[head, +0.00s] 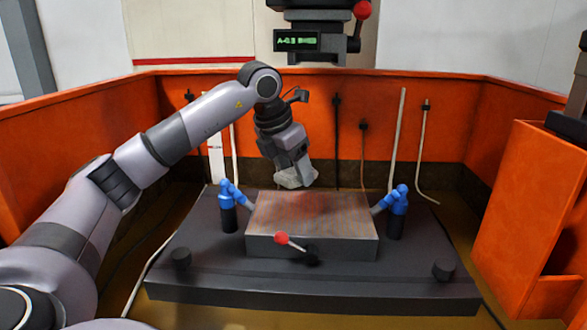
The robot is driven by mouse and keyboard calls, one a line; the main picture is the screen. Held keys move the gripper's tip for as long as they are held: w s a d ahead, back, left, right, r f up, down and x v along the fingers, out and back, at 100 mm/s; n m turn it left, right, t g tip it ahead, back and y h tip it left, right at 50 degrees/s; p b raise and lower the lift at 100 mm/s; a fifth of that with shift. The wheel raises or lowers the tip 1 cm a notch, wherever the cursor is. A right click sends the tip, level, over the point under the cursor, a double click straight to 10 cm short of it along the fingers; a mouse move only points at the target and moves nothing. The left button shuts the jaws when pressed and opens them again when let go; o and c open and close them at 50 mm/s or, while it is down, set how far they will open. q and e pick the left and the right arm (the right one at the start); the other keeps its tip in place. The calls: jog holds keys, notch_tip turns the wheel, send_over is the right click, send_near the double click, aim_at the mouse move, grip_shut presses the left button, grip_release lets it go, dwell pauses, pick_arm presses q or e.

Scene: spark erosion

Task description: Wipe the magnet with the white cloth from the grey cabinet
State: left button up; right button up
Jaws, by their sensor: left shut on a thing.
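The magnet (320,214) is a grey rectangular block with a reddish-brown stained patch on its top face. It sits in the middle of a dark base plate. A lever with a red knob (282,238) is on its front face. My left gripper (296,176) is over the back left part of the magnet, pointing down. It is shut on a crumpled whitish cloth (297,180), which hangs at or just above the magnet's top; I cannot tell whether they touch. The fingertips are largely hidden by the cloth. My right gripper and the grey cabinet are not in view.
Blue-jointed nozzles (229,205) and (396,210) stand left and right of the magnet. A machine head with a green display (297,41) hangs above. Orange tank walls (385,115) surround the dark base plate (330,285), and an orange panel (530,220) stands at right.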

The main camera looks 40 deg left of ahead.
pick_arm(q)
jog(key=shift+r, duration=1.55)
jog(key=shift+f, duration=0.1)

*-*-*

▸ Given task: Give every line above again exactly, with no pictures.

▸ Written response:
[head, +0.00s] 
The robot is driven by mouse and keyboard calls, one a line; the main picture is the screen. Held keys move the gripper's tip for as long as they are held: w s a d ahead, back, left, right, r f up, down and x v along the fingers, out and back, at 100 mm/s; n m turn it left, right, t g tip it ahead, back and y h tip it left, right at 50 degrees/s; p b raise and lower the lift at 100 mm/s; a fifth of that with shift. The wheel raises or lowers the tip 1 cm a notch, wherever the cursor is. A right click sends the tip, level, over the point under the cursor, a double click straight to 10 cm short of it along the fingers; a mouse move only points at the target and moves nothing. The left button shuts the jaws when pressed and opens them again when let go; o and c open and close them at 50 mm/s or, while it is down, set how far they will open. q and e pick the left and the right arm (the right one at the start); the other keeps its tip in place. The calls: jog holds keys, notch_tip turns the wheel, send_over is the right click, send_near the double click, aim_at the mouse move, grip_shut presses the left button, grip_release lets it go, dwell pauses, pick_arm presses q or e.

Scene: spark erosion

Task description: Wipe the magnet with the white cloth from the grey cabinet
State: left button up; right button up
Jaws, by their sensor: left shut on a thing.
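The magnet (320,214) is a grey rectangular block with a reddish-brown stained patch on its top face. It sits in the middle of a dark base plate. A lever with a red knob (282,238) is on its front face. My left gripper (296,176) is over the back left part of the magnet, pointing down. It is shut on a crumpled whitish cloth (297,180), which hangs at or just above the magnet's top; I cannot tell whether they touch. The fingertips are largely hidden by the cloth. My right gripper and the grey cabinet are not in view.
Blue-jointed nozzles (229,205) and (396,210) stand left and right of the magnet. A machine head with a green display (297,41) hangs above. Orange tank walls (385,115) surround the dark base plate (330,285), and an orange panel (530,220) stands at right.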

The main camera looks 40 deg left of ahead.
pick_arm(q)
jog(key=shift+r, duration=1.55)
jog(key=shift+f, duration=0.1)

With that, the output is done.